Leonardo Boff (1938- ). Redigido por Diana Costa. Em momentos de crise
quando uma sociedade está perplexa, buscando um norte que aponte um rumo para
um futuro melhor é sempre bom ouvir pessoas de notório saber, reconhecida
moralidade, senso democrático e amor ao próprio país. Assim que publicamos aqui
um documento sério, crítico e esperançoso elaborado pelas referidas pessoas
abaixo. Queremos divulga-lo para ajudar as pessoas a pensarem no país e o que
poderá ser melhor para todos. O Fórum
21, organização da sociedade civil constituída em dezembro, organizou um Carta
em defesa de temas caros a todos nós. A comissão final de redação foi formulada
entre outros por Luiz Gonzaga Belluzzo (1942-
), Ladislau Dowbor (1941- ), Leda
Paulani (1954- ), Reginaldo Moraes. A
Carta tem apoio de vários movimentos sociais que secundaram o manifesto lido no
Senado Federal, dias atrás. A Carta amplia os temas do manifesto para discutir
outras reformas populares e conclama as forças de esquerda para formar uma
frente para defende-las. Se concordar com seu termos, por favor responda a
Joaquim Palhares jpalhares2@gmail.com.br.
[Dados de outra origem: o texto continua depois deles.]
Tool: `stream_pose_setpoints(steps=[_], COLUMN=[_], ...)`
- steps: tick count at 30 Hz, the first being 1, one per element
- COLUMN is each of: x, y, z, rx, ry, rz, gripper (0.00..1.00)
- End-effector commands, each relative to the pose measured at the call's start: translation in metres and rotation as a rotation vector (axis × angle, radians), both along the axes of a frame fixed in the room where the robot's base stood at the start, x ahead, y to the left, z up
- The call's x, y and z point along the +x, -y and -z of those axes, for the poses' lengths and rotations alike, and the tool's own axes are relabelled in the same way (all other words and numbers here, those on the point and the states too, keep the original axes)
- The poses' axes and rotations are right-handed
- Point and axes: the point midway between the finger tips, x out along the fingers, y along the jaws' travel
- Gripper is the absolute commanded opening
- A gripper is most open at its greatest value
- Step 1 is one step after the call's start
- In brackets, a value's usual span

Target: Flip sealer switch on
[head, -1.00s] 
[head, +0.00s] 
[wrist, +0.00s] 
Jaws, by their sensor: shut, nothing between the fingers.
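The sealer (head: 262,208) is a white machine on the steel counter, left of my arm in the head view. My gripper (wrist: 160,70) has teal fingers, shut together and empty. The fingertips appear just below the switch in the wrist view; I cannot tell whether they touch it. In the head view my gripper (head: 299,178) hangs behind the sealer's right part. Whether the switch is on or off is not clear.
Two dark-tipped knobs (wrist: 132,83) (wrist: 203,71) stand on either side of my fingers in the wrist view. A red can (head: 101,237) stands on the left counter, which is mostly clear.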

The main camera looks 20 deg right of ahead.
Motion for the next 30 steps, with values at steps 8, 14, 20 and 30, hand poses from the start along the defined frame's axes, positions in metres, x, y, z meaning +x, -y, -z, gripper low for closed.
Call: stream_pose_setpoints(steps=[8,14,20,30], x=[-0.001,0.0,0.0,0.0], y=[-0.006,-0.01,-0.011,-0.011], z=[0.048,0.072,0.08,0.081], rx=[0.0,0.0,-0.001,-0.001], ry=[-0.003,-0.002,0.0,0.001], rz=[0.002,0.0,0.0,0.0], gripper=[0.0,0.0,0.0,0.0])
CARTA EM DEFESA DO BRASIL, DA DEMOCRACIA E DO
TRABALHO. O pacto político e social da Constituição Brasileira de 1988 está sob
um ataque de exceção. Contra a política, contra os partidos, especialmente do
campo da esquerda, contra os movimentos sociais. Este ataque representa a maior
ofensiva organizada pelas forças políticas da direita e pelo oligopólio da
mídia conservadora, desde 1968. A luta contra a corrupção, que deveria atingir
de forma indistinta e igual quem viola a legalidade e desmoraliza a política e
o Estado, está sendo instrumentalizada por setores conservadores e foi colocada
a serviço de um projeto autoritário de restauração de uma democracia restrita e
de redução das funções públicas do Estado. Parte da direita não hesita em
clamar pela intervenção militar, como se o Brasil fosse uma república
bananeira, e as nossas forças armadas fossem feitoras dos interesses do capital
financeiro. Promovem a contrarreforma política para manter o financiamento
empresarial de campanhas eleitorais e partidos políticos e buscam terceirizar o
Banco Central, pretendendo sua “independência” em relação ao Estado e sua
submissão total à especulação globalizada. Agendam a redução da maioridade
penal e organizam ataques às conquistas das mulheres, negros e homossexuais.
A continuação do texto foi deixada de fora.